James Buss draws innocuous roadside scenes with exquisite finesse and sets them, like snapshots in oversized mats, within huge panels that telescope our focus deep into the details. Chelsea Dean is also a technical wizard, building up images of plants from loops of hair-thin lines. Engaging drawings by Margaret Griffith and Timothy Nolan play with pattern and deviation, repetition and improvisation.
Of lesser interest are watercolors of burst balloons by Neha Choksi, which barely transcend the level of sophomoric exercise. Steve Schmidt’s manic, skittering line (made by attaching his pencils to power tools) has more energy than purpose, and John Geary’s charcoal drawing of a young chimp is accomplished but dull. Gelah Penn has spun a frivolous stream-of-consciousness doodle in the space of the gallery’s front window using colored plastic thread that’s been strung, knotted and whipped into frizzy tumbleweeds.

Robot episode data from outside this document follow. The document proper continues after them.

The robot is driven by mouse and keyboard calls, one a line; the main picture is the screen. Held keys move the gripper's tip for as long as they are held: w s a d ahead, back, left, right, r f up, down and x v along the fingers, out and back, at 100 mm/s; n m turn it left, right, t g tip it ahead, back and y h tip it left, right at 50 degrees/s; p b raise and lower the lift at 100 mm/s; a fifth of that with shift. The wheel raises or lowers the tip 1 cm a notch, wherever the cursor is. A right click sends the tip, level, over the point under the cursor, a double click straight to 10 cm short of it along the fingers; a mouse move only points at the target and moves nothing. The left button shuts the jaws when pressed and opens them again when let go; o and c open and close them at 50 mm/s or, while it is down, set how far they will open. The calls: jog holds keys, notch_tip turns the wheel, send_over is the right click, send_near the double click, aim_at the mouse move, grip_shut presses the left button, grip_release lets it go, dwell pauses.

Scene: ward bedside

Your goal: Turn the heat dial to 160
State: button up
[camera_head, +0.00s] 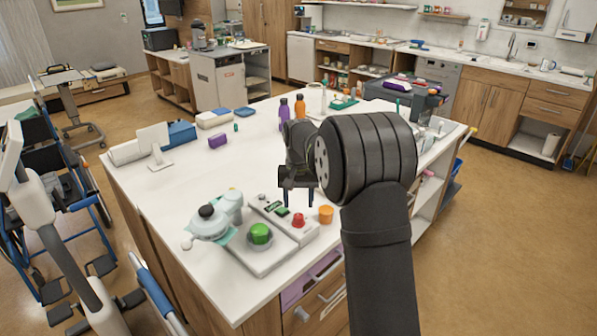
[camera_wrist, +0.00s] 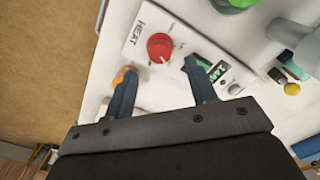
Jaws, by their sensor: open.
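The red heat dial (camera_wrist: 160,47) sits on a pale control panel (camera_wrist: 135,42) beside the printed word HEAT. It also shows in the head view (camera_head: 298,220), at the panel's right end. Its white pointer mark is visible in the wrist view. A dark display (camera_wrist: 219,72) on the same panel shows green digits that I cannot read for certain. My gripper (camera_wrist: 157,70) is open and empty, with its two fingers apart. In the wrist view the dial appears just beyond the fingertips, roughly between them. In the head view my gripper (camera_head: 297,203) is just behind the panel.
An orange cup (camera_head: 326,214) stands right beside the panel. A green round object (camera_head: 260,233) is on the unit's left part, and a pale device with a black knob (camera_head: 207,212) stands left of it. Purple (camera_head: 284,110) and orange bottles (camera_head: 300,107) stand farther back. The left counter has free room.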

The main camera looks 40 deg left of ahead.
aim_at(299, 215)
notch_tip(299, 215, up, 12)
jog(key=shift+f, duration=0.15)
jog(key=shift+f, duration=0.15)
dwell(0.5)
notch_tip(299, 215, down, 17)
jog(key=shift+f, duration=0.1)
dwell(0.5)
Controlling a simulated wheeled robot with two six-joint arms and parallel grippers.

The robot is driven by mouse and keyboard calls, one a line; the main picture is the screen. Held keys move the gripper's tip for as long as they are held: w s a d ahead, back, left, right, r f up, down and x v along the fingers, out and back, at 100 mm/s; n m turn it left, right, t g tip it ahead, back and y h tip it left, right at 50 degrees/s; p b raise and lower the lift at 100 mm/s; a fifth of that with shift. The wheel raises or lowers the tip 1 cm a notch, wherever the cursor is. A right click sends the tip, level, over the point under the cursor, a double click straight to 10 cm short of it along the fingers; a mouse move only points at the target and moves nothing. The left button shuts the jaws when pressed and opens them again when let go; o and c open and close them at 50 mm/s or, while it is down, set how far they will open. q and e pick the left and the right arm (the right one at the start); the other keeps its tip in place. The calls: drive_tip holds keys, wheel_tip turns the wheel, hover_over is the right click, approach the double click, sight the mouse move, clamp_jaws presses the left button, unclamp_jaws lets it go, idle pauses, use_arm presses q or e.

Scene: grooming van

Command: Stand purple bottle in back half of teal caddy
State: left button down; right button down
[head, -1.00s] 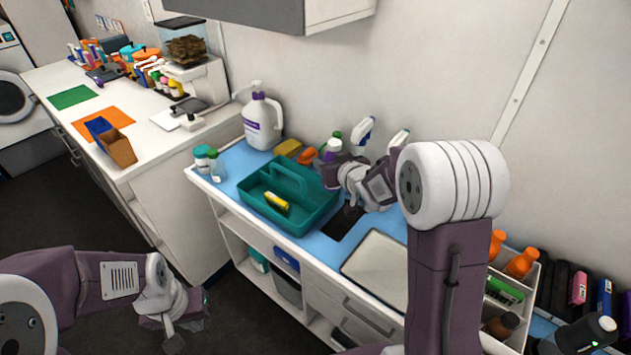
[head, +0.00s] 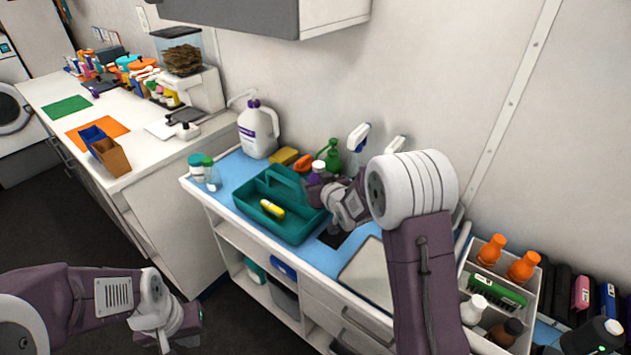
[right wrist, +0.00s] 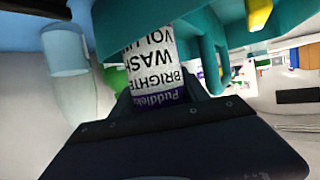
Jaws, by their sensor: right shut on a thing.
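The teal caddy (head: 282,231) stands on the blue mat, its handle running lengthwise between a front and a back half. A yellow item (head: 271,208) lies in the front half. My right gripper (head: 317,186) is shut on the purple bottle (head: 319,168), which has a white cap and is roughly upright at the right end of the caddy's back half. In the right wrist view the bottle's label (right wrist: 152,62) is close to teal caddy walls (right wrist: 120,25); its base is hidden. My left gripper (head: 182,326) is low, away from the counter; its jaws are unclear.
Behind the caddy are a yellow sponge (head: 284,156), an orange item (head: 303,163), a green bottle (head: 331,155) and a white spray bottle (head: 357,138). A large white jug (head: 258,132) stands at back left. Capped jars (head: 204,170) are left of the caddy.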

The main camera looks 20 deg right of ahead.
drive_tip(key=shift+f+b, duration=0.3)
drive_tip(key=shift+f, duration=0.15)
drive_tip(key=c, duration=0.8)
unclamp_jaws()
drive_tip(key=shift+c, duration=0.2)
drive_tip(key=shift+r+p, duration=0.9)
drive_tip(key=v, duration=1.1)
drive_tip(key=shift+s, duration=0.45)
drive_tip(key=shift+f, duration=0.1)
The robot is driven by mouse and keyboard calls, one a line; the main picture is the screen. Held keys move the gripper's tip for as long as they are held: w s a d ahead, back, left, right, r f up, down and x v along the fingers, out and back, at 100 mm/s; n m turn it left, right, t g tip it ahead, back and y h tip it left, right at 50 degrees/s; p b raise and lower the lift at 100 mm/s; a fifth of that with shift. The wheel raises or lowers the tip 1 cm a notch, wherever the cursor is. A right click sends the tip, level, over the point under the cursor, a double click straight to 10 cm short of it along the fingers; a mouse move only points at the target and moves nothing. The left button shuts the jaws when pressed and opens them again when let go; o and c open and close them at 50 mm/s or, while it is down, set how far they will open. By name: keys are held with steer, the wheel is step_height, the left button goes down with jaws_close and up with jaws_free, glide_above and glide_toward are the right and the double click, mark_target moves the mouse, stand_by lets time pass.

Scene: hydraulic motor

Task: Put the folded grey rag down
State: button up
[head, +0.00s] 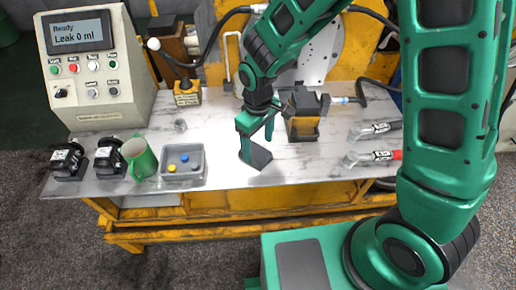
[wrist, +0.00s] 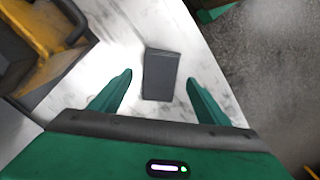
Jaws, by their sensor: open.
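The folded grey rag (head: 257,156) lies on the light worktop near its front edge, below my gripper. In the wrist view the rag (wrist: 161,73) is a dark grey rectangle lying between and just beyond my fingertips. My gripper (head: 255,126) is green and points down over the rag. In the wrist view my gripper (wrist: 159,78) has its two fingers spread wide, with bare worktop showing between each finger and the rag. The fingers do not touch it.
A control box (head: 90,65) reads "Ready, Leak 0 ml". A green mug (head: 140,158), a grey tray (head: 184,178) with small coloured items and black parts (head: 70,160) stand at left.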

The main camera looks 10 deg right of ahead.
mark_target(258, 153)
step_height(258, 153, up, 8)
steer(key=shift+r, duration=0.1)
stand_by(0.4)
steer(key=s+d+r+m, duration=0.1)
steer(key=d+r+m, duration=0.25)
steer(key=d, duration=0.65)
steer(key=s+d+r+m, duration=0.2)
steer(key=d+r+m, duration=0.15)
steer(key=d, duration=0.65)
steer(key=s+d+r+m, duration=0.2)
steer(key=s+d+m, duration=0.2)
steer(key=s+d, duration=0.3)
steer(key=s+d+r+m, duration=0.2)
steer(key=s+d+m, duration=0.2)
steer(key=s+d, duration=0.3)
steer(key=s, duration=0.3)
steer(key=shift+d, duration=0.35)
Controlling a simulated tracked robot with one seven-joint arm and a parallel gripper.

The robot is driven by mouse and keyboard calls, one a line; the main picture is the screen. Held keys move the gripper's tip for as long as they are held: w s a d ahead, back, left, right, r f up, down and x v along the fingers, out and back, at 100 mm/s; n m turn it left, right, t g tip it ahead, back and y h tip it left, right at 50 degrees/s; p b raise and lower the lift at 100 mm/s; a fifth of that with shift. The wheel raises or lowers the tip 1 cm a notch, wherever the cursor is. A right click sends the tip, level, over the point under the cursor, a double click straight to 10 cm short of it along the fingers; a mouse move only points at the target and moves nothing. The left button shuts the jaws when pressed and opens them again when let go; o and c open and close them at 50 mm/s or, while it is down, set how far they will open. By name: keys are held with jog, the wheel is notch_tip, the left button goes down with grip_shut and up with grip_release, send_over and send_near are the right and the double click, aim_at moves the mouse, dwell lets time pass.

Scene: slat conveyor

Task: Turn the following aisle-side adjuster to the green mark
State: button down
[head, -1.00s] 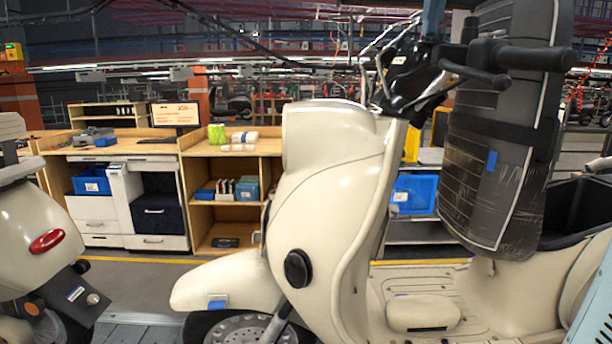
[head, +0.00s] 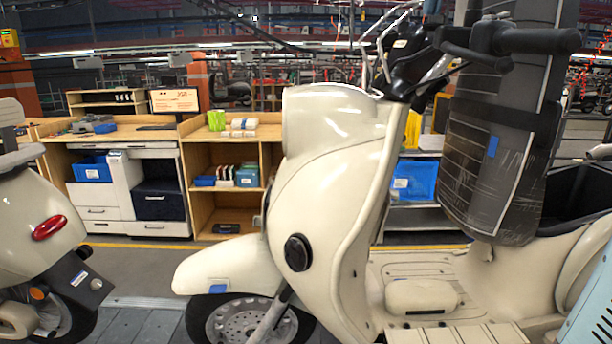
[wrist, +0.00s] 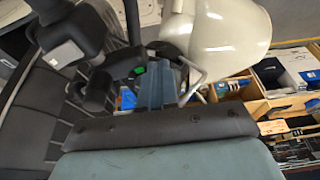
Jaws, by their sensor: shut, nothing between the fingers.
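The cream scooter (head: 325,150) with black handlebars and a black round knob-like part (head: 298,252) fills the middle of the head view. I cannot tell whether that part is the adjuster, and no green mark shows on it. In the wrist view, my gripper (wrist: 157,82) is shut and empty, its blue-grey fingers close together beside dark handlebar parts (wrist: 105,62). A small green spot (wrist: 139,69) shows on a dark part just left of the fingers. Whether the fingers touch anything cannot be told.
A second cream scooter (head: 35,225) with a red tail light stands at left. A scuffed dark padded panel (head: 490,150) stands upright over the middle scooter. Wooden shelves (head: 215,180) and a blue bin (head: 413,180) lie behind. Grey slatted floor (head: 140,325) shows between the scooters.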

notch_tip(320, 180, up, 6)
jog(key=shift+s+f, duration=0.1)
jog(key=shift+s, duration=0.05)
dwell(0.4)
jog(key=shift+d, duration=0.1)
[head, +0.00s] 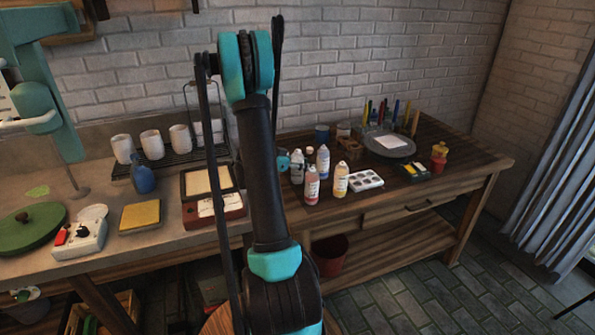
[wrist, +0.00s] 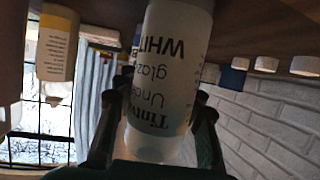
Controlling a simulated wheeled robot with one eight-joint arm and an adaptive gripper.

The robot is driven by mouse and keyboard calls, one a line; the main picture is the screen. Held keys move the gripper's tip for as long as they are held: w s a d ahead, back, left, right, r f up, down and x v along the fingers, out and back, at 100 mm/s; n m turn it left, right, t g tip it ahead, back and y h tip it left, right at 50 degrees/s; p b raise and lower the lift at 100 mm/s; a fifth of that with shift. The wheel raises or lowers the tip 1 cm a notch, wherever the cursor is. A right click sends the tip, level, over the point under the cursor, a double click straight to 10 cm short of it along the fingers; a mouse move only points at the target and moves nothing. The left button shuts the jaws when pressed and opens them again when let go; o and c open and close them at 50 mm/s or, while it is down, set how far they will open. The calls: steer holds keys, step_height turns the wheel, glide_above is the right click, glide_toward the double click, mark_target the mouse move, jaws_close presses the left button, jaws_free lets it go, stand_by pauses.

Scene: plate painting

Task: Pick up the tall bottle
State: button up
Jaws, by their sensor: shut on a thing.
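A white bottle labelled as white underglaze (wrist: 165,70) fills the middle of the wrist view, its lettering upside down. My gripper (wrist: 155,118) has a dark finger on each side of this bottle and is shut on it. In the head view my gripper (head: 284,162) is mostly hidden behind my arm, at the left of the bottle group. The held bottle (head: 297,168) shows just right of it. I cannot tell whether its base is off the table.
Close right stand a pink-labelled bottle (head: 312,188), another white bottle (head: 323,162) and a yellow bottle (head: 341,181). A paint palette (head: 365,180), a grey wheel plate (head: 389,145) and a small red-yellow bottle (head: 439,157) lie further right. The wooden table's front right (head: 440,185) is clear.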

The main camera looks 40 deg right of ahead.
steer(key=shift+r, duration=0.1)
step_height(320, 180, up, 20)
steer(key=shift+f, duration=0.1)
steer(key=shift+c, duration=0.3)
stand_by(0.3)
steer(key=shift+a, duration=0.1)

The most stirring piece in the show is Tony de los Reyes’ “Trinidad,” painted in bister, a pigment made from soot. The drawing consists of a single gesture, a large, swift comma the color of dried blood. The pigment has pooled in several areas and dried to a glossy dark crust, but in between, where the paint is translucent, De los Reyes has conjured faint images of ships, perhaps in battle. The history of conquest wafts through, within the pure potency and fury of the physical mark.